PLAIDOIRIE DE LA PLAIGNANTE

[19]        La plaignante, par l’entremise de son procureur, débuta en affirmant que bien que l’intimé, au parcours professionnel enviable, ait agi en tout respect du contrat qu’il avait signé avec les dirigeants de la Coop et puisse avoir été de bonne foi, il devait néanmoins être reconnu coupable des infractions qui lui sont reprochées.

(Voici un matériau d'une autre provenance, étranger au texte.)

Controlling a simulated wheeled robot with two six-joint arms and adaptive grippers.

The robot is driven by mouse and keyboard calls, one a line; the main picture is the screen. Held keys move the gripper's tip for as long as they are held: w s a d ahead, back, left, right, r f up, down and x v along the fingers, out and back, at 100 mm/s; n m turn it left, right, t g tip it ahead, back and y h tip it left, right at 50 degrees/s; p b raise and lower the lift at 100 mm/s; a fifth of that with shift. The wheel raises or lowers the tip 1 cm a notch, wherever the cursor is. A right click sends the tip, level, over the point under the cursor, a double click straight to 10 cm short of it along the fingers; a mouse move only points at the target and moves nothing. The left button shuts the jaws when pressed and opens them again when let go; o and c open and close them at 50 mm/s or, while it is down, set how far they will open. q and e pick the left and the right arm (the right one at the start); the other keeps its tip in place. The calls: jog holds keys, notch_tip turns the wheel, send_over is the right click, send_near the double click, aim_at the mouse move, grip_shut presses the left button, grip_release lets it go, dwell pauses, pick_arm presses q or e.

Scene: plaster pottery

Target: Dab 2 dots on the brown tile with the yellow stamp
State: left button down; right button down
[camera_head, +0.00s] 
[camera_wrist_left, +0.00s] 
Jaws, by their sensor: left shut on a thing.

[20]        Elle soumit au comité, qu’il lui fallait, à son avis, distinguer entre la « composante » civile et la « composante » déontologique de l’affaire, précisant que même si l’intimé avait en tout point respecté l’entente intervenue avec sa cliente, ladite entente ne l’affranchissait pas du respect des règles déontologiques.

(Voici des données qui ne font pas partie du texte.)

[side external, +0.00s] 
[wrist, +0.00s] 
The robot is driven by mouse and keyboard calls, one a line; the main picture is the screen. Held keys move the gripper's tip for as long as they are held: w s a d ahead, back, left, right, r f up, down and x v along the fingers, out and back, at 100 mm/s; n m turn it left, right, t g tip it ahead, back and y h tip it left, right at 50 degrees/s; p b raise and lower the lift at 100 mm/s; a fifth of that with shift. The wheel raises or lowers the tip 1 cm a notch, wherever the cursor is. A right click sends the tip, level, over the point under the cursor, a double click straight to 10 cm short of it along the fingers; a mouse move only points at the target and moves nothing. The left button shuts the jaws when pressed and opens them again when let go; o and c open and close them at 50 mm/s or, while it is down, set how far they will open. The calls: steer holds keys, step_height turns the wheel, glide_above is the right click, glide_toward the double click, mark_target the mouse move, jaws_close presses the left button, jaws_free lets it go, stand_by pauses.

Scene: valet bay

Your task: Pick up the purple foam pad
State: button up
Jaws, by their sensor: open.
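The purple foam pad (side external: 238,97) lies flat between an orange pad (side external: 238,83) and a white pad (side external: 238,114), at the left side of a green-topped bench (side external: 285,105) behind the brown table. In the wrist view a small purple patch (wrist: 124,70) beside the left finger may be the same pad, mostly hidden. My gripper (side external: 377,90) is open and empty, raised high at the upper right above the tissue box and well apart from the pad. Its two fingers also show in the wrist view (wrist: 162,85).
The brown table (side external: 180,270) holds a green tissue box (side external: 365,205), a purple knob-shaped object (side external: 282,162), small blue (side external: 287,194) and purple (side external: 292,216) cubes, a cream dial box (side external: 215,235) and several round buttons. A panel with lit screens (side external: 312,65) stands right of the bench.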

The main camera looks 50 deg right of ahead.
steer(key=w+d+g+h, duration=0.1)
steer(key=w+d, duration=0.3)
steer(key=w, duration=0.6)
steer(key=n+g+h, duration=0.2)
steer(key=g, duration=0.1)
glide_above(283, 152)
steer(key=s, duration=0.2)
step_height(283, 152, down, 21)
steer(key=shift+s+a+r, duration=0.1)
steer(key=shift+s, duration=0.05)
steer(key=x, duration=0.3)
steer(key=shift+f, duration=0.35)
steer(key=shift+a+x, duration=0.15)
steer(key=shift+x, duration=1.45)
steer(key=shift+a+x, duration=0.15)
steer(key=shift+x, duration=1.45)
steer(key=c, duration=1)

[21]        Elle rappela qu’il n’était pas reproché à ce dernier d’avoir lésé sa cliente, la Coop, mais plutôt d’avoir fait tenir à cette dernière des factures pour de « faux » honoraires de gestion (dans le but d’obtenir le remboursement de sommes versées en paiement de commandites).

[22]        Elle indiqua que les factures en cause étaient de « fausses factures » qui ne reflétaient ni la réalité, ni la vérité, et qu’à cet égard l’intimé avait manqué d’agir en toute intégrité.

[23]        Elle souligna « l’intérêt personnel » de l’intimé à donner suite à la demande de l’un de ses dix (10) « plus gros » clients lorsque celui-ci lui a suggéré quelque chose comme : « Tu vas payer les commandites à ma place et je vais ensuite payer les (fausses) notes d’honoraires que tu me feras tenir ».

[24]        Au soutien de sa position, elle évoqua notamment deux (2) jugements du Tribunal des professions (le Tribunal), soit les jugements rendus dans les affaires Ginette Lussier-Price c. Roger Desjeans et Claudette Roberge[2] (en date du 14 mai 2009) et Sylvain Caron c. Ginette Lussier-Price et Claudette Roberge[3] (en date du 18 octobre 2010).

[25]        Après avoir mentionné que dans la première affaire le chef d’accusation porté contre le professionnel comportait des ressemblances avec les chefs d’accusation portés en l’espèce contre l’intimé, elle souligna qu’au paragraphe 30 de sa décision, le Tribunal avait conclu : « Les infractions mentionnées au chef visé par l’appel constituent assurément des actes dérogatoires à l’honneur et à la dignité de la profession. »

[26]        Elle signala ensuite que le Tribunal avait fait état au paragraphe 36 de son jugement d’un stratagème consistant à rédiger et à transmettre six (6) faux relevés d’honoraires décrivant des services professionnels non rendus.

« 36. Ce stratagème consistait à rédiger et à transmettre à M. Brault six faux relevés d’honoraires professionnels qui décrivaient par ailleurs des services professionnels non fournis mais clairement inclus dans l’exercice de la profession. Le but visé était de cacher la véritable nature des transactions effectuées par ce client. »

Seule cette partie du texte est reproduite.